C++ Question: ignore(100,'/n');

Sorry, I was imagining reading from a file. Frankly, as Cleophus noted, that cin>>salesamt; example is odd. I think a more “real world” example would use reading from a file. Something like the following, where file.dat is a file containing the data and comments from my last post.

(I’m wondering if you’ve gotten to reading from files yet? fin below is just like cin, except it’s reading from a file instead of the command line.)

  float a, b, c;
  char ch;
  fstream fin("file.dat",ios::in);
  while (!fin.eof()) {
    ch = fin.getc();
    if (ch == '#') {
    } else {
      fin >> a >> b >> c;
//   Additional processing...

  • I’m not sure if getc() is the right function for reading a single character. I never do that.

In the code snip, each time through the loop handles one line of the data file. The while(!fin.eof()) is just checking whether we’ve read to the end of the file. Only the three data lines are read into a, b, and c and processed.

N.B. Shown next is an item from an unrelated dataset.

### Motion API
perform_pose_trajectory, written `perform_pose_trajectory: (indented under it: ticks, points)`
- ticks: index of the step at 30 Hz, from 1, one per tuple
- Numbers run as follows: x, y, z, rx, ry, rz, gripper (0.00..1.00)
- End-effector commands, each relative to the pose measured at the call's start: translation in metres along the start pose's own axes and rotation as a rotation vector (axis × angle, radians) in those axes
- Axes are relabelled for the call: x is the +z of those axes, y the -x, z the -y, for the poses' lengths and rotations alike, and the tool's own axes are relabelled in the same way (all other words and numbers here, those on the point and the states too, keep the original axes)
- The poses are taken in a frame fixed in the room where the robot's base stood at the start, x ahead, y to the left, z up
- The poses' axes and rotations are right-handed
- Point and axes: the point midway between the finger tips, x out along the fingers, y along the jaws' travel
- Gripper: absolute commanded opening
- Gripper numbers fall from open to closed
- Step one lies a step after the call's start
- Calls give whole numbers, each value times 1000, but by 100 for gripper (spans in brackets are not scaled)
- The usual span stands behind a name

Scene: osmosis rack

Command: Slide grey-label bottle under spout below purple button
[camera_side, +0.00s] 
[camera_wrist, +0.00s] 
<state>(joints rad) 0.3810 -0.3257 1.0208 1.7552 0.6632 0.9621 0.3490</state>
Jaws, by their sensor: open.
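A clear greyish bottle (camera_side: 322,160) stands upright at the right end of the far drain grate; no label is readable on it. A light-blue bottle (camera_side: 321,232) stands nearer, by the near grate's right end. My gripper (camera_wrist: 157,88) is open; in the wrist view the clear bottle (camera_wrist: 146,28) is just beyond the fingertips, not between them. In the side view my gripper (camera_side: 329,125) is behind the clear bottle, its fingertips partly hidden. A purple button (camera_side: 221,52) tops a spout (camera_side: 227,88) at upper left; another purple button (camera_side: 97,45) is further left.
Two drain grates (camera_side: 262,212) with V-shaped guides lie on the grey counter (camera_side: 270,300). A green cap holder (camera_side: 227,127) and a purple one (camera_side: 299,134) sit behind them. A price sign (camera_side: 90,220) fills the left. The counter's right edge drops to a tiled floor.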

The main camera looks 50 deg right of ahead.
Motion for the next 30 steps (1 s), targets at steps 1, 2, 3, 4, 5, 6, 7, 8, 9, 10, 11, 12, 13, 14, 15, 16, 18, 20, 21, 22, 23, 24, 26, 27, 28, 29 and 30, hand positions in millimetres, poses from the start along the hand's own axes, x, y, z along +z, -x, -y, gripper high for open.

Whenever a user types into standard input and presses the enter/return key, the special newline character is added to the end of the line, like so
User types -> hello
The line sent to your program in the standard input stream: "hello
", where
represents the newline character.

When cin is used, the newline remains in the input stream. If getline is used afterward, the function will read the newline and immediately terminate, placing only the newline in the variable given to getline. For getline to work as expected after using cin, the newline character must be ignored. cin.ignore() (note the empty parameter list) will do the job. It seems your textbook author wanted to explicitly specify a newline is to be ignored, and in order to do so both parameters must be specified, and 100 is probably a “magic”/BS value that was added to satisfy C++ syntax rules.

So, I’m basically trying to ‘ignore’ information that is sent as part of some sort of normal operation, rather than trying to ignore the data entered from the user?
Also, the 100 is giving room for the rest of the info that getline will be receiving?


cin left a newline on the stream. you should call ignore(1) to get rid of it. ignore(100,’
') is a uselessly roundabout way to do the same. If you don’t get rid of the newline, getline() will be tripped up.

If you’re so confused about a piece of code, why don’t you just type it up and see how it works? Comment out pieces of it, etc. This isn’t 1973. You don’t have to stand in line to be allocated 5 milliseconds on a mainframe. Figuring out how code works just through the power of thought can be a challenge even for a pro (in this case, very few pro programmers use cin and know such trivia about it), so props to Cleophus for figuring this out.

Sounds good! Thanks, everybody!!

And, definitely, Bravo, Cleophus!

One thing to remember that this function can be used with any iostream class; Instead of thinking it just for human input, consider it for a file. A file could have header which you want to ignore, or some other padding (if you reading a raw stream for TCP/IP for examle).